Let's get real. Well, you're always real~I'm great at pretend. I'm a walking oxymoron. I've always wanted to work in a hospice. I love the city. I can do anything. All I want is to stay home with Natalie. I have to get out of the house. I trust you to provide money. I must get out and make some money. I hate the city. I miss Iowa. I hate the state of Iowa. I miss all the people in Iowa. Except her. I should love her and forgive her, but I haven't and I don't. I miss all my friends in WV. I only have a few friends. I want more friends. I don't want to spend the time it takes to build real relationships. I want to be authentic. I like my big, tall, walls. Seriously, what is wrong with me? I am so wishy-washy all of the time. I need you Lord. You are the only constant thing in my life. And, even, with you ~I crave everything about you ~ yet I so easily wander and lose focus. Heather said 'only you can change my heart.' 'Only you can change my heart.' 'Only you can change my heart.'

/\/\/\/\/\/\/\/\/\/\/\/\/\/\____________________________

Only you. Only you. How do I give it to you to change? Do I have to? Will you just take it? Please? I'm slow. I'm unresponsive. I grab onto you for the shock. We get a good rhythm and I get up and move. I don't want to move anymore. I need you. Please keep me Lord. Please save me...from myself. I know I was created in your image to bring you glory. Please make me look more like you and most of all forgive me.

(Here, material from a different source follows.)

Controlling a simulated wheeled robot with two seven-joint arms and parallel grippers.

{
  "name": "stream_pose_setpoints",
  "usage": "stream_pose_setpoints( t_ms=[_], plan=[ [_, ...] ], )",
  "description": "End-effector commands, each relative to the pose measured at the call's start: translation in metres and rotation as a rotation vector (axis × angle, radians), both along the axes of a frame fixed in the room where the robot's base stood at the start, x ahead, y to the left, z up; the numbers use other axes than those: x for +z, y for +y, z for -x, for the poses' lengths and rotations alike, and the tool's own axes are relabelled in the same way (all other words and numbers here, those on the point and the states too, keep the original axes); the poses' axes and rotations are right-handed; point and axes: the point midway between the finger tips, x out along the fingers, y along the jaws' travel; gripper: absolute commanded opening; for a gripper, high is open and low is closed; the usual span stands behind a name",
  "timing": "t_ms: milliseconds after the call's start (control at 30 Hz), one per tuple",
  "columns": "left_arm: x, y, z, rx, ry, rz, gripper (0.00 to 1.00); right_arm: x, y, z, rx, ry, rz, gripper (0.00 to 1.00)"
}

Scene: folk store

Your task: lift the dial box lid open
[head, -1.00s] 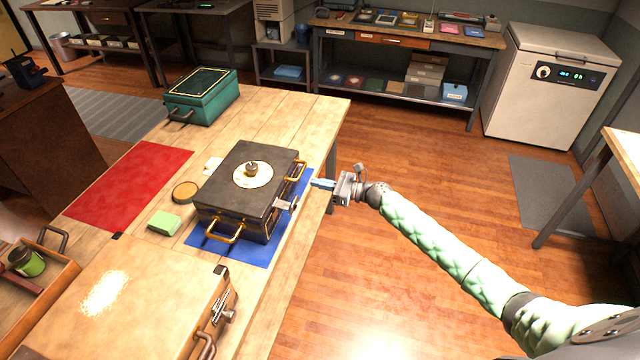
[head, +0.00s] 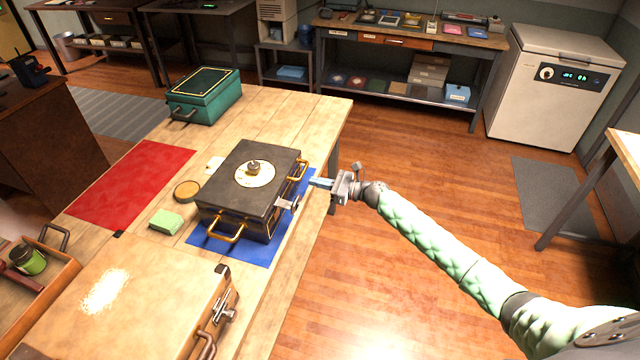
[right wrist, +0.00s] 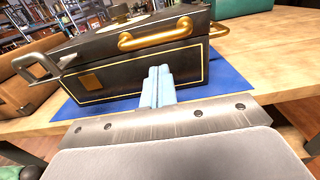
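The dial box (head: 228,202) is a dark box with gold trim and gold handles. It stands on a blue mat (head: 257,250), and its lid (head: 275,160) looks closed. A round pale dial (head: 254,173) with a knob is on top of the lid. A grey latch (head: 287,203) sticks out from the box; it also shows in the right wrist view (right wrist: 38,70). My right gripper (head: 318,182) is beside the box's right side, below a gold side handle (right wrist: 160,35). Its pale blue fingers (right wrist: 157,88) are together with nothing between them. My left gripper is not in view.
A green box (head: 204,95) stands at the table's far end. A large tan case (head: 130,295) is in front. A red mat (head: 130,185), a round tin (head: 187,191) and a green block (head: 166,222) lie left of the dial box. The floor right of the table is clear.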

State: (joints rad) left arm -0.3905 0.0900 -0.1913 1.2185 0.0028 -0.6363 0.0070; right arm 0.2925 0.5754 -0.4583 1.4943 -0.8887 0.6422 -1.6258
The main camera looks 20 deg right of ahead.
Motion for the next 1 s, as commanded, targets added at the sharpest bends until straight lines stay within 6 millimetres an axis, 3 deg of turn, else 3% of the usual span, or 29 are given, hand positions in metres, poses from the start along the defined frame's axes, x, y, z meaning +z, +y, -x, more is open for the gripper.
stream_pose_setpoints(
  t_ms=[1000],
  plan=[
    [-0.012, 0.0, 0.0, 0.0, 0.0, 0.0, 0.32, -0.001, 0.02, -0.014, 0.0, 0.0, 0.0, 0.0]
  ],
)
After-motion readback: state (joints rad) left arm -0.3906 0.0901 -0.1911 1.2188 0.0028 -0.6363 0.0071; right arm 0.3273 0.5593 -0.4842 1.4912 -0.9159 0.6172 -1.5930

Please always and daily be my Savior. Please make me bring you glory. Thank you that you are God. Thank you most of all that I am not. You are God. I'm an oxymoron.

In Jesus' name,
Amen"

2 comments:

megan said...

oh allison, I completely relate.
COMPLETELY.

thanks for sharing this with us.
i love you and miss you!

how's the new j.o.b?!?!?

Anonymous said...

Me too! It really just hit home.
Hope your having a good day! Give us a call soon.